The Tundra Tabloids earlier linked to a post by TINSC concerning why Jews often vote for the Left (liberal Dems in the US, and in modern terminology), Prof.Barry Rubin takes the thought and expands on it with great detail. The fact is, as a matter of self survival, Jews will continue to vote for the Left regardless of the knowledge that in doing so it will effect them negatively later on.
Many refuse to cross that political divide due to their increased inability to adapt to change, something of which has been a hallmark of Jewish survival. Call it a collective delusional movement in which the members believe it’s the end of history. For many Jews, to believe that the Left no longer holds the hope or salvation for a stable future free from anti-Semitism, is just too much to take in, they simply can’t let it go.
Also, as Barry Rubin elucidates for us, there are many Jews who know the truth about the Left, but who would dread being seen as “reactionaries”, as enemies of the people, that again, leaving the Left is just not an option. The answer lies in proving to Leftist Jews that political allegiances of old do not actually stand for “the people”, in which they have successfully intergrated, but for the dividing of the people into distinct groups, and that Jews, who have traditionally fared badly in any society where divide and rule became state policy, need to adapt to that reality, like Israeli Jews have, and choose sides. KGS
By Barry Rubin
The key to understanding contemporary Jewish political behavior in Europe and North America is the history of Jewish assimilation strategy. I tell the story more fully in my book, Assimilation and Its Discontents, but here is a short version, adapted for what’s happening right now.

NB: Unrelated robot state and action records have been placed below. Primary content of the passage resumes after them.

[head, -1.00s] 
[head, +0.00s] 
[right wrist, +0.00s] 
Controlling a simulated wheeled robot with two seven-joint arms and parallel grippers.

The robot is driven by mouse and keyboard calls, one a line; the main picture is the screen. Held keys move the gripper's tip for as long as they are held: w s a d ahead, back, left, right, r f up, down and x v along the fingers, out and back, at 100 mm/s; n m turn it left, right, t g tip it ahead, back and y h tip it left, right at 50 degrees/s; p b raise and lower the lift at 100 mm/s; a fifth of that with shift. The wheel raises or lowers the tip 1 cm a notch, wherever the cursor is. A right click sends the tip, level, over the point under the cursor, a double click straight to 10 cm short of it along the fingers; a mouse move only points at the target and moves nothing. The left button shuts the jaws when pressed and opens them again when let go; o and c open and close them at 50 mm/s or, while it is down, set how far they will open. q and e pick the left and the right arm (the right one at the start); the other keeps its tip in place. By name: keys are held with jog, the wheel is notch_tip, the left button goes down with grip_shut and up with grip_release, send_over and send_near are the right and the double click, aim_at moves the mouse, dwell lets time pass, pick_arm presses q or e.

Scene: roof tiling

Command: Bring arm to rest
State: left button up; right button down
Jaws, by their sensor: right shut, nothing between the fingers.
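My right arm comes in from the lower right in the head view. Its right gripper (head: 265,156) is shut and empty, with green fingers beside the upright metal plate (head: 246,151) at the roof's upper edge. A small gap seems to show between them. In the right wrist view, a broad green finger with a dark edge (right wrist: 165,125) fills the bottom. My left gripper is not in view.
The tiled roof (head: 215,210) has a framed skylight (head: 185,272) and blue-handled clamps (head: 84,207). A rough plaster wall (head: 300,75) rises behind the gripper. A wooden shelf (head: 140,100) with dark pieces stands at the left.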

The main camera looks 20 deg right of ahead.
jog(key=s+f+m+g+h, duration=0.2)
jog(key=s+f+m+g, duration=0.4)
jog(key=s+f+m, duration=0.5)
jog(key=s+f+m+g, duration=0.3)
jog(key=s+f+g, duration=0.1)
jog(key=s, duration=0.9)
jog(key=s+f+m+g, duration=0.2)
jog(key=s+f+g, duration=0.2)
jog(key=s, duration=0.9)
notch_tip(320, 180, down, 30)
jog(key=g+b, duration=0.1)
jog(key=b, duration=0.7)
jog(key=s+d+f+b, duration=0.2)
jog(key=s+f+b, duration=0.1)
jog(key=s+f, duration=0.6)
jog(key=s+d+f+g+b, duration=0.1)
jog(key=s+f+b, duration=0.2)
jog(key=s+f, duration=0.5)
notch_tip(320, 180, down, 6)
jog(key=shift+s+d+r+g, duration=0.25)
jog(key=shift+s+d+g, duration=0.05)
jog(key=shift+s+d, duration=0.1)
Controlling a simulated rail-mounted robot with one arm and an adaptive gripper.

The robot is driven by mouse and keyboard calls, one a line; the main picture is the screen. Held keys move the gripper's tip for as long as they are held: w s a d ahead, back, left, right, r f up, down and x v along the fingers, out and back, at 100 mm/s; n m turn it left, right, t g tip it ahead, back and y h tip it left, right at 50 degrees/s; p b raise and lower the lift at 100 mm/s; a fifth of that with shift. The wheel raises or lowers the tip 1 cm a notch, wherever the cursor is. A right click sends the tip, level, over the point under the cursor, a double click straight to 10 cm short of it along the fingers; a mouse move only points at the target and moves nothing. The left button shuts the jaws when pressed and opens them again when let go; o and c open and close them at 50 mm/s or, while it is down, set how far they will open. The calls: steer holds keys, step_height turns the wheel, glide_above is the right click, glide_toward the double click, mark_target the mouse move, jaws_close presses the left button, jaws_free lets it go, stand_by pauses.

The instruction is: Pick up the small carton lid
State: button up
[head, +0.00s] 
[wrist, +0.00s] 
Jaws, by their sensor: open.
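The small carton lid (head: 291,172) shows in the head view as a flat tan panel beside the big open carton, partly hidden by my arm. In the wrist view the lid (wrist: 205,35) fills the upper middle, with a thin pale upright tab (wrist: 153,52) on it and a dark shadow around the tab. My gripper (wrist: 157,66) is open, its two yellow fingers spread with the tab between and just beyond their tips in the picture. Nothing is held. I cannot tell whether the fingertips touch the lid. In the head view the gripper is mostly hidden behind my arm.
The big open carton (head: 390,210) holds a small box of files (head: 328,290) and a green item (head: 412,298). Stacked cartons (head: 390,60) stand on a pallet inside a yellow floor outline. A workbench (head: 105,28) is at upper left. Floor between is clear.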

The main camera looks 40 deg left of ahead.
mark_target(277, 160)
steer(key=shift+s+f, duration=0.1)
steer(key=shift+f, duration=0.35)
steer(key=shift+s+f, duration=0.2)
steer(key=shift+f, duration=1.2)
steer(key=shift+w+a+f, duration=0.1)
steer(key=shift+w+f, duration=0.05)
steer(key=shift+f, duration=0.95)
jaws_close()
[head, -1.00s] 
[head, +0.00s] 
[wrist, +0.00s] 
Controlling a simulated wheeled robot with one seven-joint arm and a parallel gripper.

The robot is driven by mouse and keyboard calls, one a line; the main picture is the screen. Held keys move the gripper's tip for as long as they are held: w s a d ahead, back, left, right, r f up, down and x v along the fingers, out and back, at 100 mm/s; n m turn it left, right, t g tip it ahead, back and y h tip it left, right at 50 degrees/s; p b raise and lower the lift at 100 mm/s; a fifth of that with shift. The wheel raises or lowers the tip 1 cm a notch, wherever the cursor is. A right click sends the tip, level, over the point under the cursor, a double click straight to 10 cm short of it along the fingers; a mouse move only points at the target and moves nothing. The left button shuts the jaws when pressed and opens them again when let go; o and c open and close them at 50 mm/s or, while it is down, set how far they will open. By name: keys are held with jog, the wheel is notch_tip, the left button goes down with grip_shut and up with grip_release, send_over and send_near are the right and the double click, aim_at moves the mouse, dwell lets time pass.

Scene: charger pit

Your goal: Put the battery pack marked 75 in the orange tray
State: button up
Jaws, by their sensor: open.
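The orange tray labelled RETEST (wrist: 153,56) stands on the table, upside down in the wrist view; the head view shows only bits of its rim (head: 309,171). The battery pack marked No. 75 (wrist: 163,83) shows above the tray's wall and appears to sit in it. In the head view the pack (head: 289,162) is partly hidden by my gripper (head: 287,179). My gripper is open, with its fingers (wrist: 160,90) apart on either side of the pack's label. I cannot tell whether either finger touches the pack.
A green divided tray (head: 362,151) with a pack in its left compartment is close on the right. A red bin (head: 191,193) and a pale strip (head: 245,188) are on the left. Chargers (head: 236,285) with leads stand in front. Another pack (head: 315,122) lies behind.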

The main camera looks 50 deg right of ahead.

This strategy was developed in Western Europe in the mid-1800s. There was no single theorist, influential book, or coherent doctrine. Rather, it was a pragmatic approach to the issue of how Jews could adapt to the pressures and opportunities of democratic societies. The assimilationist strategy continues to this day though people aren’t aware of it.
There were many—religious traditionalists, Zionists, and leftist revolutionaries—who pursued alternative routes but I’m not going to talk about them here. I am also fully aware of exceptions, such as the Jewish Bund and the post-World War One political situation in Poland, but cannot deal with them in this limited space. Please understand that the following points need to be generalizations but they are accurate ones.
The mainstream assimilationist approach has been as follows:
–Since the Jews were so weak and the surrounding majority so hostile, they would have to beg for equality and prove themselves worthy rather than to agitate or demand. Moreover, since Jews were attacked for allegedly having too much power, even when they had little or none, the emphasis was on being eager to make concessions, not to gain victories through threat or pressure. This was a strategy developed long before the days of majority guilt, multiculturalism, and Political Correctness. The Jewish approach thus contrasts with contemporary movements of minority groups which are more confident, aggressive, united, and demanding.